**To do:**
Lines from the one containing "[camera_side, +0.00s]" to the one containing "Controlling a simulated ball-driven", both lines included, are to be extracted exactly from the data below; pictures are excluded.

**Stored data:**
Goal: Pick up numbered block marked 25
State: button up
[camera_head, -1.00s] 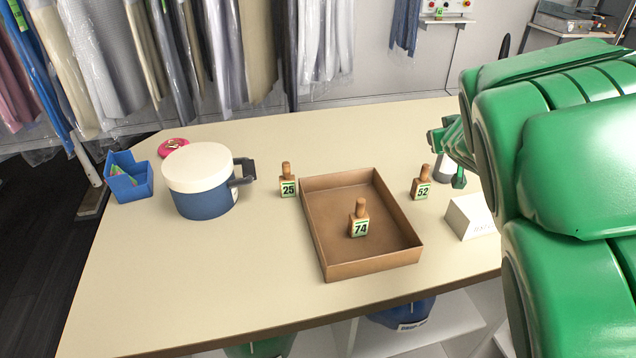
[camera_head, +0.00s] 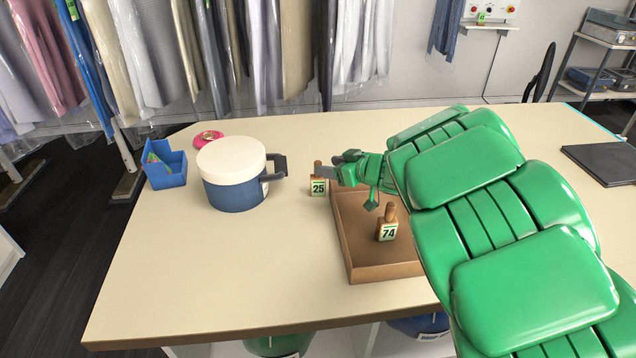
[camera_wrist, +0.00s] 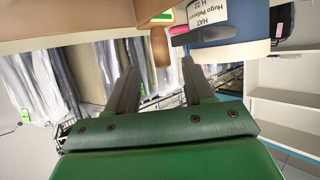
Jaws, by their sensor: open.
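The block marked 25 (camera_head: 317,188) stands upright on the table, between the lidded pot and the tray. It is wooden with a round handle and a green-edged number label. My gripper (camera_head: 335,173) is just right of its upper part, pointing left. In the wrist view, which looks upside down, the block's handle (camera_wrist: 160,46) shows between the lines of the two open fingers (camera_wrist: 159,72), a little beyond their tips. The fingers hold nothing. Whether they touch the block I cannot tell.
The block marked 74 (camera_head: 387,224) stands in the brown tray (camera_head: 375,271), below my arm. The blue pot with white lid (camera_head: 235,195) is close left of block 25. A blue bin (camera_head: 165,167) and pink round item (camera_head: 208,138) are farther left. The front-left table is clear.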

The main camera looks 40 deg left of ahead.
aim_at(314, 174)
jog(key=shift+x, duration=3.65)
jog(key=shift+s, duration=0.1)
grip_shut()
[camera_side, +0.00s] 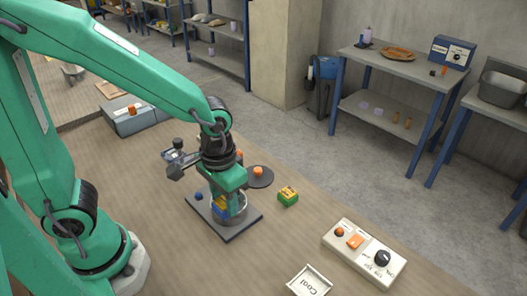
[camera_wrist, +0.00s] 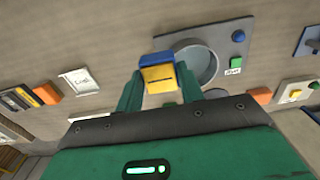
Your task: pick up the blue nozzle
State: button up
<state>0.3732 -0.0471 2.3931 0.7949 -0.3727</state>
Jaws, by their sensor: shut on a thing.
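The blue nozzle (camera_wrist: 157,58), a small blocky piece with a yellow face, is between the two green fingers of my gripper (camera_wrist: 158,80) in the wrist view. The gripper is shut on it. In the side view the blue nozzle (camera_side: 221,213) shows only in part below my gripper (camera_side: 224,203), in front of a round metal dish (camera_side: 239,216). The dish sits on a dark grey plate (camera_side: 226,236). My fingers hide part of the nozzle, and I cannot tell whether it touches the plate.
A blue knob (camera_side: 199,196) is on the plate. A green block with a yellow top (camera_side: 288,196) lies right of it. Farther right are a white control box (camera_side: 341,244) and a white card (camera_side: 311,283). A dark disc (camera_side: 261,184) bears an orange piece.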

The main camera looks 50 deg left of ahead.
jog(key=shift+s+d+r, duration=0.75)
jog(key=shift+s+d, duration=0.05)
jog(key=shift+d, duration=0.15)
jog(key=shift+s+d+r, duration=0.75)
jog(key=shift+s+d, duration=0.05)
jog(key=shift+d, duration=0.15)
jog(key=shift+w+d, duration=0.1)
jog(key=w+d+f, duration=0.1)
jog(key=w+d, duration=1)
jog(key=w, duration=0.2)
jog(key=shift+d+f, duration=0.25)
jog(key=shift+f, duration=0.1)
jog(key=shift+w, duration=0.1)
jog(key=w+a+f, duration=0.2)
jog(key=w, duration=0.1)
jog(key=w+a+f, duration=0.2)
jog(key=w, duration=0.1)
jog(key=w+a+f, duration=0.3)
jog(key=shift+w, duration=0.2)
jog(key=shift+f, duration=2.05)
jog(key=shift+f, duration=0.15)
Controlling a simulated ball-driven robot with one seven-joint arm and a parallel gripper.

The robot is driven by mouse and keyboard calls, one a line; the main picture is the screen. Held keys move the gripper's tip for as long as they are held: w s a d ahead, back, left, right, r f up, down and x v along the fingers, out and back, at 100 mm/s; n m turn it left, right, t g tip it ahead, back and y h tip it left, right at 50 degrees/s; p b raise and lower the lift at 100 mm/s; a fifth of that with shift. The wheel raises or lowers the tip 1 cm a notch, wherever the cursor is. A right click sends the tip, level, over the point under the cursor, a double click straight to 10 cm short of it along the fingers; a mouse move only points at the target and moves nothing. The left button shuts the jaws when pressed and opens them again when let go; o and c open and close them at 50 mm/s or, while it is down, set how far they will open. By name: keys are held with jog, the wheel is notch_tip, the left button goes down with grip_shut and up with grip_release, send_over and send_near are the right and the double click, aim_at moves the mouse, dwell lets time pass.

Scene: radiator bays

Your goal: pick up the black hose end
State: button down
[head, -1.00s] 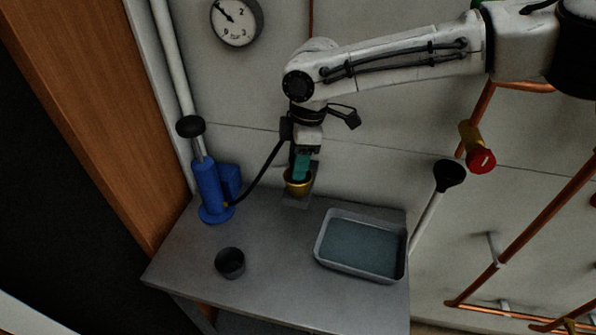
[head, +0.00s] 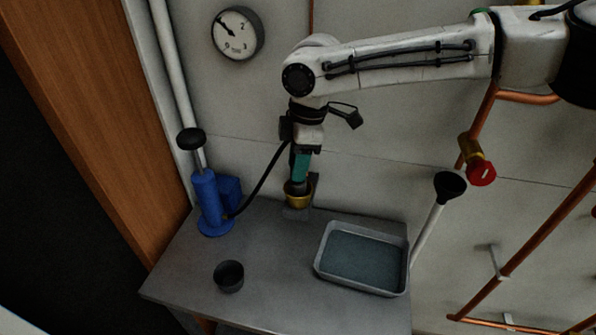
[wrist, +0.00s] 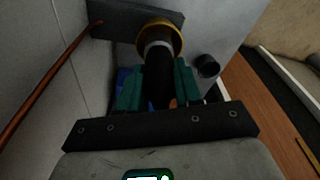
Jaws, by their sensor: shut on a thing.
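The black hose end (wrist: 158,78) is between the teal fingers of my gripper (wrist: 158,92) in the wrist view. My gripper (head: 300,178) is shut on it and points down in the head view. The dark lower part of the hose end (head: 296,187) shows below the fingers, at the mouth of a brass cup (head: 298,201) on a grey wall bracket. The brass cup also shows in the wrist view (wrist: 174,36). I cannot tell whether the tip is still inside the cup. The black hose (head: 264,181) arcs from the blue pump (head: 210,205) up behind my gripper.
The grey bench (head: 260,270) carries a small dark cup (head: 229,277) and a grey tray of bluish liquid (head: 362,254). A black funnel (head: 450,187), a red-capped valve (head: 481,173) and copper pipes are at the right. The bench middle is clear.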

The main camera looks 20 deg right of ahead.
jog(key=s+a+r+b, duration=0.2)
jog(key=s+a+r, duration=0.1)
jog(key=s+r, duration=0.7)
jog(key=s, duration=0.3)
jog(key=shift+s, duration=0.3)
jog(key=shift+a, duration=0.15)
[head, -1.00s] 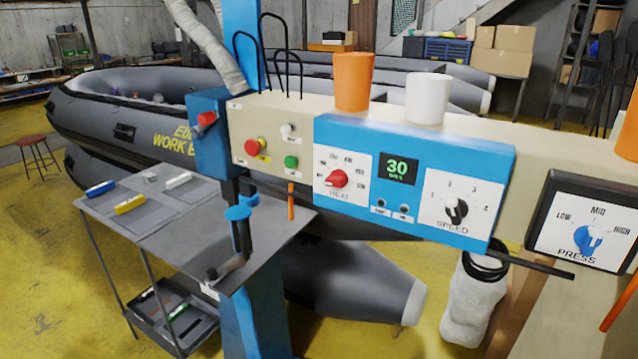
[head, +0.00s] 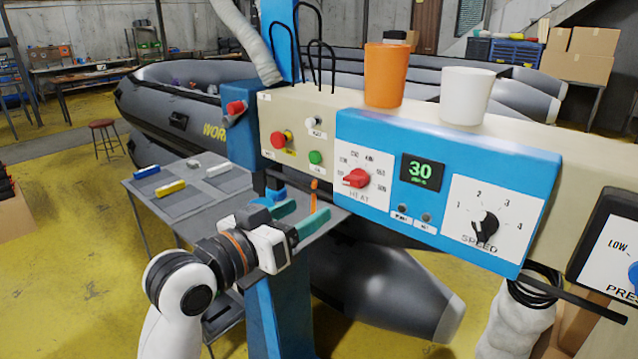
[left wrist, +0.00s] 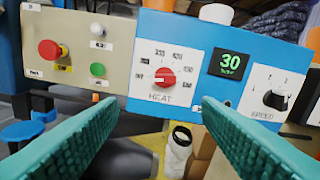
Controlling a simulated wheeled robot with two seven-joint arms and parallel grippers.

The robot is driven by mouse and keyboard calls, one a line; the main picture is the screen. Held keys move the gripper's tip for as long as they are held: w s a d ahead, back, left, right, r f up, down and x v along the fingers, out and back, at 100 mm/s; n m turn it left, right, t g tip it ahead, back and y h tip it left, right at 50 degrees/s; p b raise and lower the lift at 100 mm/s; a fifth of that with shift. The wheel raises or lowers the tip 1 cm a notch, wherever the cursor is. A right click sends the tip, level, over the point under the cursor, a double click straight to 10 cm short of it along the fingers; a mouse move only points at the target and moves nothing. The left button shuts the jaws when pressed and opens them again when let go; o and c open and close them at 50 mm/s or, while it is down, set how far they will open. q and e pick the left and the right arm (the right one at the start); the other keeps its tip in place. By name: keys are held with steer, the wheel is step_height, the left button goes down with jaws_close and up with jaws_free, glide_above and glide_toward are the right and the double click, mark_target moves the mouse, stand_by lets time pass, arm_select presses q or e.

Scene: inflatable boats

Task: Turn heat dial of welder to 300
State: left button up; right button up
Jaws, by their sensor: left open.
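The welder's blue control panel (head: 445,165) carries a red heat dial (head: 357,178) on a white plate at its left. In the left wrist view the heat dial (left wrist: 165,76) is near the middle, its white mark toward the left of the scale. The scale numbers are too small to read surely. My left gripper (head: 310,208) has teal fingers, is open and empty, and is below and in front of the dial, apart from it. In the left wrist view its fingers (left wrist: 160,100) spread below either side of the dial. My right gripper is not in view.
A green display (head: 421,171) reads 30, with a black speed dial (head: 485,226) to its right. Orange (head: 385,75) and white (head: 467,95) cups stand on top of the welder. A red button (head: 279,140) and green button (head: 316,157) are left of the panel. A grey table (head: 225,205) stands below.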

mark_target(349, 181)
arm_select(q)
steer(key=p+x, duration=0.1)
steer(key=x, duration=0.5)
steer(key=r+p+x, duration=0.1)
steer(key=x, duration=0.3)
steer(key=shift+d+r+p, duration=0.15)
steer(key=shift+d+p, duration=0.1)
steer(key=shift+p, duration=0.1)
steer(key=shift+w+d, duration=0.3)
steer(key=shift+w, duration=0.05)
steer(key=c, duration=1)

**Complete response:**
[camera_side, +0.00s] 
[camera_wrist, +0.00s] 
Your task: pick up the blue nozzle
State: button up
<state>0.3732 -0.0471 2.3931 0.7949 -0.3727</state>
Jaws, by their sensor: shut on a thing.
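The blue nozzle (camera_wrist: 157,58), a small blocky piece with a yellow face, is between the two green fingers of my gripper (camera_wrist: 158,80) in the wrist view. The gripper is shut on it. In the side view the blue nozzle (camera_side: 221,213) shows only in part below my gripper (camera_side: 224,203), in front of a round metal dish (camera_side: 239,216). The dish sits on a dark grey plate (camera_side: 226,236). My fingers hide part of the nozzle, and I cannot tell whether it touches the plate.
A blue knob (camera_side: 199,196) is on the plate. A green block with a yellow top (camera_side: 288,196) lies right of it. Farther right are a white control box (camera_side: 341,244) and a white card (camera_side: 311,283). A dark disc (camera_side: 261,184) bears an orange piece.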

The main camera looks 50 deg left of ahead.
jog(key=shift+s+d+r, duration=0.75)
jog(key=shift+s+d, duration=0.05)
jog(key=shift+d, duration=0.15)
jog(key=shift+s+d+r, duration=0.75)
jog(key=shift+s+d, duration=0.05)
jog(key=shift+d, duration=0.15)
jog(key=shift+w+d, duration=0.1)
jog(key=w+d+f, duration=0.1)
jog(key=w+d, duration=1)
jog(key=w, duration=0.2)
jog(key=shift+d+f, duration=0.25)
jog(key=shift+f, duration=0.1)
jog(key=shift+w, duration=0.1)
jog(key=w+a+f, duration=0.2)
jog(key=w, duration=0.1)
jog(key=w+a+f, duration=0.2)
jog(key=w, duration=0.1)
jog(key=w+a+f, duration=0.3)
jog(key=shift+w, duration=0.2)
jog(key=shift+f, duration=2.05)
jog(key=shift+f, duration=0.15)
Controlling a simulated ball-driven robot with one seven-joint arm and a parallel gripper.

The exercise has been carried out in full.